[What the task asks]:
Quote the whole listing word for word. Do not include the pictures.

---------- Dataset

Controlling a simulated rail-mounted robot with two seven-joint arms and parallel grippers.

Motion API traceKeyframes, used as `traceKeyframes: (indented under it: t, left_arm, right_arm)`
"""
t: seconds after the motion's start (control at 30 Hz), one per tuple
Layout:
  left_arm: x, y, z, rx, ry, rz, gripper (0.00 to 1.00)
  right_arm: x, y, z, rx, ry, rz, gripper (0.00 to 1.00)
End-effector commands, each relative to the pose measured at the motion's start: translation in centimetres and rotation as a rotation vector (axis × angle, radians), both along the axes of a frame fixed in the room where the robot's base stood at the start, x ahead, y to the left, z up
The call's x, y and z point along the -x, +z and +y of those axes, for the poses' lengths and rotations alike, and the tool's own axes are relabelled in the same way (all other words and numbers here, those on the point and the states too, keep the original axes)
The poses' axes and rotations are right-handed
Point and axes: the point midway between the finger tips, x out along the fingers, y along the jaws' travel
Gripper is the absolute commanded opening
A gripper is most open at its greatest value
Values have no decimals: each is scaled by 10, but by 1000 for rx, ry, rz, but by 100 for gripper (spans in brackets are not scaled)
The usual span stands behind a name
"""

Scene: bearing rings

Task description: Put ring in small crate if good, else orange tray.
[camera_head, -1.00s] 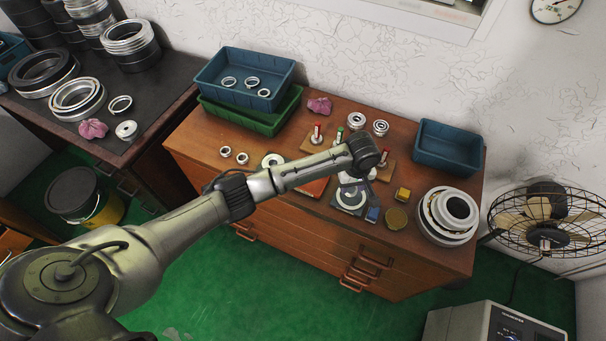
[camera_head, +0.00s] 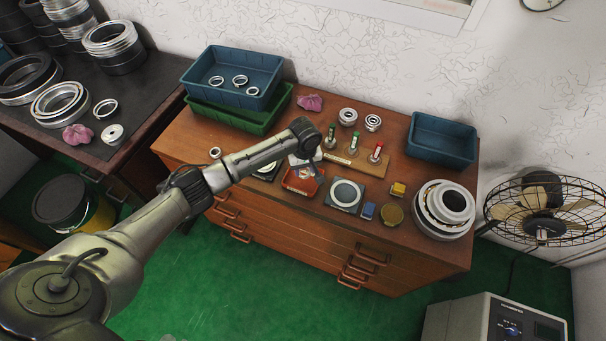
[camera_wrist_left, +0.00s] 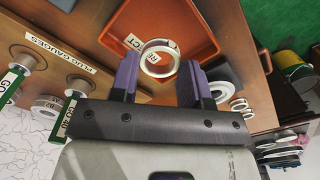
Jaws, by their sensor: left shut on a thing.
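My left gripper (camera_head: 306,163) is over the orange tray (camera_head: 291,183), which has a white label in it. In the left wrist view, the gripper's purple fingers (camera_wrist_left: 158,82) are shut on a shiny metal ring (camera_wrist_left: 146,66). The ring is above the orange tray (camera_wrist_left: 198,22), whose label reads partly as "reject". From the head camera the ring is hard to make out behind the gripper. The small blue crate (camera_head: 443,140) stands at the back right of the cabinet top and looks empty. My right gripper is not in view.
A plug gauge stand (camera_head: 352,160) with red and green handles is just right of the gripper. A dark plate with a pale disc (camera_head: 345,195) lies right of the tray. A larger blue crate (camera_head: 262,68) holding rings sits on a green crate (camera_head: 235,117).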

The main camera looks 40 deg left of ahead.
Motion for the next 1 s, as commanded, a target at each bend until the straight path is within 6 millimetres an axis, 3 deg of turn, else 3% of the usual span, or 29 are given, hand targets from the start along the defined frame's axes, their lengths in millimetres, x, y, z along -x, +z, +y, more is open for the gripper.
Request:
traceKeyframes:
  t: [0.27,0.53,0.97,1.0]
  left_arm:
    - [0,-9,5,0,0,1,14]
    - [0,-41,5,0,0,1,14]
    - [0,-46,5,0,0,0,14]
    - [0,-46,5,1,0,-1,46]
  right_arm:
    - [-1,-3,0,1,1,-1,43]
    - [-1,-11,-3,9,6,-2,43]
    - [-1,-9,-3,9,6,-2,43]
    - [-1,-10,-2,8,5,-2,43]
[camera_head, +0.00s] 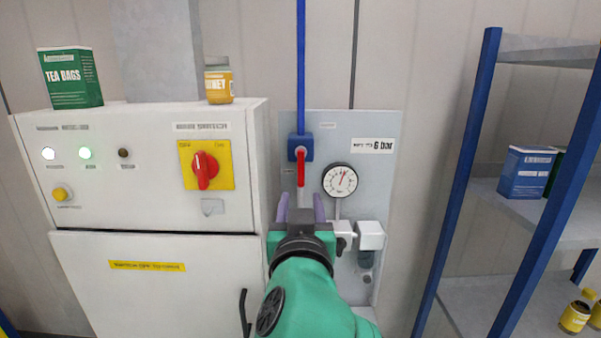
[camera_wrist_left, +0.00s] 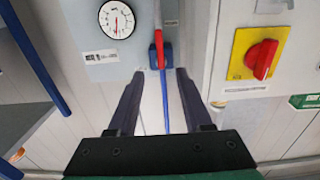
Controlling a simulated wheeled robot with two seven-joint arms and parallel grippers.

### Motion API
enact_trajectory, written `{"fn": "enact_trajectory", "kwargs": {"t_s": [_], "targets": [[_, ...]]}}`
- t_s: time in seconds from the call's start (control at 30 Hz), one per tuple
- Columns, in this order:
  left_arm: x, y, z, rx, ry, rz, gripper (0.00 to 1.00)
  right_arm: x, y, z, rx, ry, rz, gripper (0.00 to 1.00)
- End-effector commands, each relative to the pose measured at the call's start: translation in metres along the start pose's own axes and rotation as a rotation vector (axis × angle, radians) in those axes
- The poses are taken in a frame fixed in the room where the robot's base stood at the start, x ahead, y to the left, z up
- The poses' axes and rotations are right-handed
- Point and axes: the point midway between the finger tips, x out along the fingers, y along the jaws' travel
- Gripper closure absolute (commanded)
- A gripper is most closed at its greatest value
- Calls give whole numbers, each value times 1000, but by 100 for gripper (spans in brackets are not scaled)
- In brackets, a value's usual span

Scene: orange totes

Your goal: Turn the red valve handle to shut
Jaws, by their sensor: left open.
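The red valve handle (camera_head: 301,167) hangs straight down from a blue valve body (camera_head: 300,147), in line with the blue pipe (camera_head: 301,65) above it. In the left wrist view the picture is turned over; the red handle (camera_wrist_left: 160,38) runs up from the valve body (camera_wrist_left: 153,57). My left gripper (camera_head: 300,203) is open, its two purple fingers apart and pointing toward the panel just below the handle in the head view. In the left wrist view its fingertips (camera_wrist_left: 161,73) frame the blue pipe, with nothing held. My right gripper is not seen.
A round gauge (camera_head: 340,180) and a grey fitting (camera_head: 370,235) sit right of the handle on the grey panel (camera_head: 340,125). A white cabinet (camera_head: 150,215) with a red rotary switch (camera_head: 204,170) stands left. A blue-framed shelf (camera_head: 463,180) is at right.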

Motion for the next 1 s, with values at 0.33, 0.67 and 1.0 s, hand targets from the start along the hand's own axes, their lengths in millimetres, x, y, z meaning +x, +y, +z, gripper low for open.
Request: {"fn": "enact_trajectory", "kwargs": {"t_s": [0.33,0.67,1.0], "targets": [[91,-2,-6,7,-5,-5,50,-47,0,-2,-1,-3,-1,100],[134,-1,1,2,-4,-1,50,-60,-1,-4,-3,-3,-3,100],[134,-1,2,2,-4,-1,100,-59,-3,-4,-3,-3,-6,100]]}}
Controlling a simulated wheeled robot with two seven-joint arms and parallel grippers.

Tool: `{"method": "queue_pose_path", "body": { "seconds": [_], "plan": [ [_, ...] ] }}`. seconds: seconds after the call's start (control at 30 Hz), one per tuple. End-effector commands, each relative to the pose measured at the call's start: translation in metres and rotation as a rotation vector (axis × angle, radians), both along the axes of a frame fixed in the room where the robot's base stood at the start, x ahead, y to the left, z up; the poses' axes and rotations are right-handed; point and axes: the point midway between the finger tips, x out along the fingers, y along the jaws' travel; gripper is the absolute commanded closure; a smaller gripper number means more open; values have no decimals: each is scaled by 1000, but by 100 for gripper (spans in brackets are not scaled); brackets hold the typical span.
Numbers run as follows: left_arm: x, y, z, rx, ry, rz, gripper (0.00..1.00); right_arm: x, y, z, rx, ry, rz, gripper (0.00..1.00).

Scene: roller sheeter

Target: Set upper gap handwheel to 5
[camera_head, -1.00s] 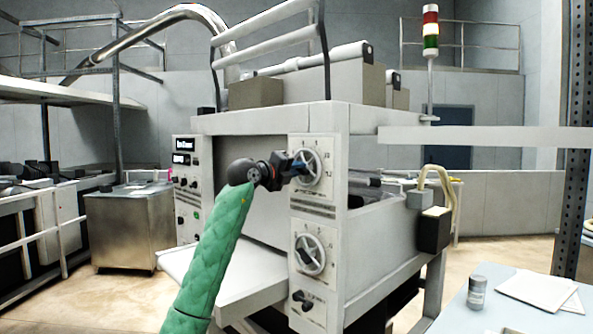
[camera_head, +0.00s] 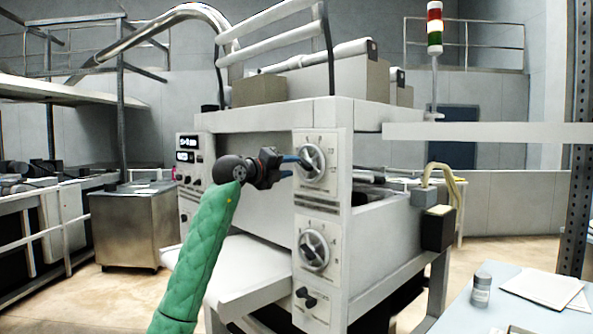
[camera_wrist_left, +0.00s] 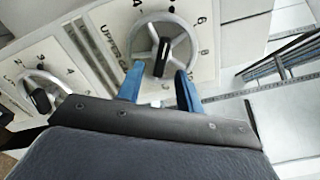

--------------------

[Exercise result]:
Controlling a simulated rail-mounted robot with two seven-joint arms and parallel grippers.

Motion API traceKeyframes, used as `traceKeyframes: (indented under it: t, left_arm, right_arm)`
"""
t: seconds after the motion's start (control at 30 Hz), one per tuple
Layout:
  left_arm: x, y, z, rx, ry, rz, gripper (0.00 to 1.00)
  right_arm: x, y, z, rx, ry, rz, gripper (0.00 to 1.00)
End-effector commands, each relative to the pose measured at the motion's start: translation in centimetres and rotation as a rotation vector (axis × angle, radians), both along the axes of a frame fixed in the room where the robot's base stood at the start, x ahead, y to the left, z up
The call's x, y and z point along the -x, +z and +y of those axes, for the poses' lengths and rotations alike, and the tool's own axes are relabelled in the same way (all other words and numbers here, those on the point and the states too, keep the original axes)
The poses' axes and rotations are right-handed
Point and axes: the point midway between the finger tips, x out along the fingers, y along the jaws' travel
Gripper is the absolute commanded opening
A gripper is most open at its greatest value
Values have no decimals: each is scaled by 10, but by 1000 for rx, ry, rz, but by 100 for gripper (spans in brackets are not scaled)
The usual span stands behind a name
"""

Scene: bearing rings

Task description: Put ring in small crate if good, else orange tray.
[camera_head, -1.00s] 
[camera_head, +0.00s] 
[camera_wrist_left, +0.00s] 
Jaws, by their sensor: left shut on a thing.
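My left gripper (camera_head: 306,163) is over the orange tray (camera_head: 291,183), which has a white label in it. In the left wrist view, the gripper's purple fingers (camera_wrist_left: 158,82) are shut on a shiny metal ring (camera_wrist_left: 146,66). The ring is above the orange tray (camera_wrist_left: 198,22), whose label reads partly as "reject". From the head camera the ring is hard to make out behind the gripper. The small blue crate (camera_head: 443,140) stands at the back right of the cabinet top and looks empty. My right gripper is not in view.
A plug gauge stand (camera_head: 352,160) with red and green handles is just right of the gripper. A dark plate with a pale disc (camera_head: 345,195) lies right of the tray. A larger blue crate (camera_head: 262,68) holding rings sits on a green crate (camera_head: 235,117).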

The main camera looks 40 deg left of ahead.
Motion for the next 1 s, as commanded, a target at each bend until the straight path is within 6 millimetres an axis, 3 deg of turn, else 3% of the usual span, or 29 are given, hand targets from the start along the defined frame's axes, their lengths in millimetres, x, y, z along -x, +z, +y, more is open for the gripper.
Request:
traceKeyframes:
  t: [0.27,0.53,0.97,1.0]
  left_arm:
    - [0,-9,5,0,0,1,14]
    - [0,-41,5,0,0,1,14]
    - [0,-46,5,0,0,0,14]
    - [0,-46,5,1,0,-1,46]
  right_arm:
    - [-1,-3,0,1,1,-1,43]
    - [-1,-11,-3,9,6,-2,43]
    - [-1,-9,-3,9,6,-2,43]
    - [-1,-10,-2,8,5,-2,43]
[camera_head, +0.00s] 
[camera_wrist_left, +0.00s] 
Controlling a simulated wheeled robot with two seven-joint arms and parallel grippers.

### Motion API
enact_trajectory, written `{"fn": "enact_trajectory", "kwargs": {"t_s": [_], "targets": [[_, ...]]}}`
- t_s: time in seconds from the call's start (control at 30 Hz), one per tuple
- Columns, in this order:
  left_arm: x, y, z, rx, ry, rz, gripper (0.00 to 1.00)
  right_arm: x, y, z, rx, ry, rz, gripper (0.00 to 1.00)
- End-effector commands, each relative to the pose measured at the call's start: translation in metres along the start pose's own axes and rotation as a rotation vector (axis × angle, radians) in those axes
- The poses are taken in a frame fixed in the room where the robot's base stood at the start, x ahead, y to the left, z up
- The poses' axes and rotations are right-handed
- Point and axes: the point midway between the finger tips, x out along the fingers, y along the jaws' travel
- Gripper closure absolute (commanded)
- A gripper is most closed at its greatest value
- Calls give whole numbers, each value times 1000, but by 100 for gripper (spans in brackets are not scaled)
- In brackets, a value's usual span

Scene: orange totes

Your goal: Turn the red valve handle to shut
Jaws, by their sensor: left open.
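The red valve handle (camera_head: 301,167) hangs straight down from a blue valve body (camera_head: 300,147), in line with the blue pipe (camera_head: 301,65) above it. In the left wrist view the picture is turned over; the red handle (camera_wrist_left: 160,38) runs up from the valve body (camera_wrist_left: 153,57). My left gripper (camera_head: 300,203) is open, its two purple fingers apart and pointing toward the panel just below the handle in the head view. In the left wrist view its fingertips (camera_wrist_left: 161,73) frame the blue pipe, with nothing held. My right gripper is not seen.
A round gauge (camera_head: 340,180) and a grey fitting (camera_head: 370,235) sit right of the handle on the grey panel (camera_head: 340,125). A white cabinet (camera_head: 150,215) with a red rotary switch (camera_head: 204,170) stands left. A blue-framed shelf (camera_head: 463,180) is at right.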

Motion for the next 1 s, with values at 0.33, 0.67 and 1.0 s, hand targets from the start along the hand's own axes, their lengths in millimetres, x, y, z meaning +x, +y, +z, gripper low for open.
Request: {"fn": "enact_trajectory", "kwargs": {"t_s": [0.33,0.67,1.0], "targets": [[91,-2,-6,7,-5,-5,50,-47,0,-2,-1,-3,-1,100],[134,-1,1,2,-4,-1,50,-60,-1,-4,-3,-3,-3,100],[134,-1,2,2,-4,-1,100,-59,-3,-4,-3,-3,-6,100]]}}
Controlling a simulated wheeled robot with two seven-joint arms and parallel grippers.

Tool: `{"method": "queue_pose_path", "body": { "seconds": [_], "plan": [ [_, ...] ] }}`. seconds: seconds after the call's start (control at 30 Hz), one per tuple. End-effector commands, each relative to the pose measured at the call's start: translation in metres and rotation as a rotation vector (axis × angle, radians), both along the axes of a frame fixed in the room where the robot's base stood at the start, x ahead, y to the left, z up; the poses' axes and rotations are right-handed; point and axes: the point midway between the finger tips, x out along the fingers, y along the jaws' travel; gripper is the absolute commanded closure; a smaller gripper number means more open; values have no decimals: each is scaled by 1000, but by 100 for gripper (spans in brackets are not scaled); brackets hold the typical span.
Numbers run as follows: left_arm: x, y, z, rx, ry, rz, gripper (0.00..1.00); right_arm: x, y, z, rx, ry, rz, gripper (0.00..1.00).

Scene: roller sheeter

Target: Set upper gap handwheel to 5
[camera_head, -1.00s] 
[camera_head, +0.00s] 
[camera_wrist_left, +0.00s] 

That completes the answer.